(Rows about robot tasks)
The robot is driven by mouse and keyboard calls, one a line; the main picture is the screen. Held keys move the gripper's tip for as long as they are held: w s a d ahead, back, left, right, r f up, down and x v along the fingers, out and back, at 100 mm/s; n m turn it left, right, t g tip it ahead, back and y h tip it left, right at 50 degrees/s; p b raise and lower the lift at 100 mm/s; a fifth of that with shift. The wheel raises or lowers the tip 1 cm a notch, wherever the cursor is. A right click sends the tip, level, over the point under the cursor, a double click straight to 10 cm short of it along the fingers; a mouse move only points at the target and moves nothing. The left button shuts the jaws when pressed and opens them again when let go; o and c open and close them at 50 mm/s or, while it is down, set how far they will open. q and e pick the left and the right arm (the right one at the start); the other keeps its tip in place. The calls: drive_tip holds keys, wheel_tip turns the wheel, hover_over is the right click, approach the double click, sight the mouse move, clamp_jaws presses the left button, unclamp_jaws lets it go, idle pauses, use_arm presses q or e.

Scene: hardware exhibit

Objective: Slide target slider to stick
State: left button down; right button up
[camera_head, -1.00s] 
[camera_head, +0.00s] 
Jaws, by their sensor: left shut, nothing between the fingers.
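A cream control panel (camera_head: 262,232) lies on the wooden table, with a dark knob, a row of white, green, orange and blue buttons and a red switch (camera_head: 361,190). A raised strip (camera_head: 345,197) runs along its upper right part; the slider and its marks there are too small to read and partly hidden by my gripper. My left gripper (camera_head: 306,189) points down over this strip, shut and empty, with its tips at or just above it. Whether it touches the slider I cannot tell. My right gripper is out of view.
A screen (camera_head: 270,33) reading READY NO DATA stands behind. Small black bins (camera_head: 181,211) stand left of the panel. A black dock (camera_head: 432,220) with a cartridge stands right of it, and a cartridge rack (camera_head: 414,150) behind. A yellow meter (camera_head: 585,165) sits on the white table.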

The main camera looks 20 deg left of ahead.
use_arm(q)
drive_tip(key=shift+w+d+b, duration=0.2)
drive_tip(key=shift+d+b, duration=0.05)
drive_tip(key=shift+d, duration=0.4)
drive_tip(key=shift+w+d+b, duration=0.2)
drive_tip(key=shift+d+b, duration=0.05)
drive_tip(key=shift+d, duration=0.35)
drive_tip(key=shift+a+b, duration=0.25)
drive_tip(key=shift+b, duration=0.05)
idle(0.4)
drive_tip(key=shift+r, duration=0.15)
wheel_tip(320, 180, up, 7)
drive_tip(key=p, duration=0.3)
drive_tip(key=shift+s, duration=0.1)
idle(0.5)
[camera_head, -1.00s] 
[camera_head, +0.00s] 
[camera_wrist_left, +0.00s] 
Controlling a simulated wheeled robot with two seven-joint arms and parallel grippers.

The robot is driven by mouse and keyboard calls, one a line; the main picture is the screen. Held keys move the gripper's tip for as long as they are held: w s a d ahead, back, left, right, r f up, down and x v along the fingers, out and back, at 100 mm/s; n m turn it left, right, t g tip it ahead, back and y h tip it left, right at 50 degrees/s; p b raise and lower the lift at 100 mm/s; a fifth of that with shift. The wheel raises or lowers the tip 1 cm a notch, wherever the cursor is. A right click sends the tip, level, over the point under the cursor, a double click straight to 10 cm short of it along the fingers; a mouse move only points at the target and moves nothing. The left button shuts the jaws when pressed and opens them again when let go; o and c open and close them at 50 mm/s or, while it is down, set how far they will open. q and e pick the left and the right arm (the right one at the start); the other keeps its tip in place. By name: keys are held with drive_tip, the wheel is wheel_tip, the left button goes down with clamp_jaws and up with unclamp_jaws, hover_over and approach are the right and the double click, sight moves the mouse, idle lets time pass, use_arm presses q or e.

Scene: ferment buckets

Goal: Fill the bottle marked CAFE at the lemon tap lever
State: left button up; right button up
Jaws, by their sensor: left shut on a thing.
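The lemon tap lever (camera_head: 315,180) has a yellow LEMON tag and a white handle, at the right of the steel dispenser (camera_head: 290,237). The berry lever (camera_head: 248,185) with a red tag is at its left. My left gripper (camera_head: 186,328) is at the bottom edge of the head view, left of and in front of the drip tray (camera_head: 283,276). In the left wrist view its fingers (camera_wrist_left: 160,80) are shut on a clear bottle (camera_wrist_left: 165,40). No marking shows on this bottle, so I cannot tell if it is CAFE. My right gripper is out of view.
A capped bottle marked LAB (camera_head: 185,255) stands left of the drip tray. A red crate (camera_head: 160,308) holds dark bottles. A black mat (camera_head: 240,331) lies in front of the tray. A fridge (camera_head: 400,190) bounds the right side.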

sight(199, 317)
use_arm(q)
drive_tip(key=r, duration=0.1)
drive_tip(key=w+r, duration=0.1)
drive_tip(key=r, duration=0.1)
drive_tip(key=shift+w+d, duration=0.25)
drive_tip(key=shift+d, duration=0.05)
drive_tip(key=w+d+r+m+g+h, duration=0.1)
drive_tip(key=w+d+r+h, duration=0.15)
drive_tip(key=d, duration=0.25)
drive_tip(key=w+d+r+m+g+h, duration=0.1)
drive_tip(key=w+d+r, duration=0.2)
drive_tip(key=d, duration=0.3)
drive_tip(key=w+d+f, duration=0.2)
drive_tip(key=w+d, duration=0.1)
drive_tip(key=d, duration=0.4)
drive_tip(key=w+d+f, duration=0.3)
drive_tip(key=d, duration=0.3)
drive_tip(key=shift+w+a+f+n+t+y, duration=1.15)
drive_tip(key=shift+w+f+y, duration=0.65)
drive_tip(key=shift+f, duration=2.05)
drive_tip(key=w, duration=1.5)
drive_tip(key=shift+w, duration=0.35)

Stated task | Restate the listing above word for word.

Response for this exercise |
The robot is driven by mouse and keyboard calls, one a line; the main picture is the screen. Held keys move the gripper's tip for as long as they are held: w s a d ahead, back, left, right, r f up, down and x v along the fingers, out and back, at 100 mm/s; n m turn it left, right, t g tip it ahead, back and y h tip it left, right at 50 degrees/s; p b raise and lower the lift at 100 mm/s; a fifth of that with shift. The wheel raises or lowers the tip 1 cm a notch, wherever the cursor is. A right click sends the tip, level, over the point under the cursor, a double click straight to 10 cm short of it along the fingers; a mouse move only points at the target and moves nothing. The left button shuts the jaws when pressed and opens them again when let go; o and c open and close them at 50 mm/s or, while it is down, set how far they will open. q and e pick the left and the right arm (the right one at the start); the other keeps its tip in place. The calls: drive_tip holds keys, wheel_tip turns the wheel, hover_over is the right click, approach the double click, sight the mouse move, clamp_jaws presses the left button, unclamp_jaws lets it go, idle pauses, use_arm presses q or e.

Scene: hardware exhibit

Objective: Slide target slider to stick
State: left button down; right button up
[camera_head, -1.00s] 
[camera_head, +0.00s] 
Jaws, by their sensor: left shut, nothing between the fingers.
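A cream control panel (camera_head: 262,232) lies on the wooden table, with a dark knob, a row of white, green, orange and blue buttons and a red switch (camera_head: 361,190). A raised strip (camera_head: 345,197) runs along its upper right part; the slider and its marks there are too small to read and partly hidden by my gripper. My left gripper (camera_head: 306,189) points down over this strip, shut and empty, with its tips at or just above it. Whether it touches the slider I cannot tell. My right gripper is out of view.
A screen (camera_head: 270,33) reading READY NO DATA stands behind. Small black bins (camera_head: 181,211) stand left of the panel. A black dock (camera_head: 432,220) with a cartridge stands right of it, and a cartridge rack (camera_head: 414,150) behind. A yellow meter (camera_head: 585,165) sits on the white table.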

The main camera looks 20 deg left of ahead.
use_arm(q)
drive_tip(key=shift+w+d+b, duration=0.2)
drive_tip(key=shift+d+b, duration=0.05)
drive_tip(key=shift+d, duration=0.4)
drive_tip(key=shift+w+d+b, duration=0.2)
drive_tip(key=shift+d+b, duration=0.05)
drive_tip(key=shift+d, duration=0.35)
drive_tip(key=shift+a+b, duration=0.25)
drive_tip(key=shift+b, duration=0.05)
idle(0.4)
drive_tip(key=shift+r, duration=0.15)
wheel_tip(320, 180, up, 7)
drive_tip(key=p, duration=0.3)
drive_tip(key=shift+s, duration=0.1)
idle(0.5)
[camera_head, -1.00s] 
[camera_head, +0.00s] 
[camera_wrist_left, +0.00s] 
Controlling a simulated wheeled robot with two seven-joint arms and parallel grippers.

The robot is driven by mouse and keyboard calls, one a line; the main picture is the screen. Held keys move the gripper's tip for as long as they are held: w s a d ahead, back, left, right, r f up, down and x v along the fingers, out and back, at 100 mm/s; n m turn it left, right, t g tip it ahead, back and y h tip it left, right at 50 degrees/s; p b raise and lower the lift at 100 mm/s; a fifth of that with shift. The wheel raises or lowers the tip 1 cm a notch, wherever the cursor is. A right click sends the tip, level, over the point under the cursor, a double click straight to 10 cm short of it along the fingers; a mouse move only points at the target and moves nothing. The left button shuts the jaws when pressed and opens them again when let go; o and c open and close them at 50 mm/s or, while it is down, set how far they will open. q and e pick the left and the right arm (the right one at the start); the other keeps its tip in place. By name: keys are held with drive_tip, the wheel is wheel_tip, the left button goes down with clamp_jaws and up with unclamp_jaws, hover_over and approach are the right and the double click, sight moves the mouse, idle lets time pass, use_arm presses q or e.

Scene: ferment buckets

Goal: Fill the bottle marked CAFE at the lemon tap lever
State: left button up; right button up
Jaws, by their sensor: left shut on a thing.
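The lemon tap lever (camera_head: 315,180) has a yellow LEMON tag and a white handle, at the right of the steel dispenser (camera_head: 290,237). The berry lever (camera_head: 248,185) with a red tag is at its left. My left gripper (camera_head: 186,328) is at the bottom edge of the head view, left of and in front of the drip tray (camera_head: 283,276). In the left wrist view its fingers (camera_wrist_left: 160,80) are shut on a clear bottle (camera_wrist_left: 165,40). No marking shows on this bottle, so I cannot tell if it is CAFE. My right gripper is out of view.
A capped bottle marked LAB (camera_head: 185,255) stands left of the drip tray. A red crate (camera_head: 160,308) holds dark bottles. A black mat (camera_head: 240,331) lies in front of the tray. A fridge (camera_head: 400,190) bounds the right side.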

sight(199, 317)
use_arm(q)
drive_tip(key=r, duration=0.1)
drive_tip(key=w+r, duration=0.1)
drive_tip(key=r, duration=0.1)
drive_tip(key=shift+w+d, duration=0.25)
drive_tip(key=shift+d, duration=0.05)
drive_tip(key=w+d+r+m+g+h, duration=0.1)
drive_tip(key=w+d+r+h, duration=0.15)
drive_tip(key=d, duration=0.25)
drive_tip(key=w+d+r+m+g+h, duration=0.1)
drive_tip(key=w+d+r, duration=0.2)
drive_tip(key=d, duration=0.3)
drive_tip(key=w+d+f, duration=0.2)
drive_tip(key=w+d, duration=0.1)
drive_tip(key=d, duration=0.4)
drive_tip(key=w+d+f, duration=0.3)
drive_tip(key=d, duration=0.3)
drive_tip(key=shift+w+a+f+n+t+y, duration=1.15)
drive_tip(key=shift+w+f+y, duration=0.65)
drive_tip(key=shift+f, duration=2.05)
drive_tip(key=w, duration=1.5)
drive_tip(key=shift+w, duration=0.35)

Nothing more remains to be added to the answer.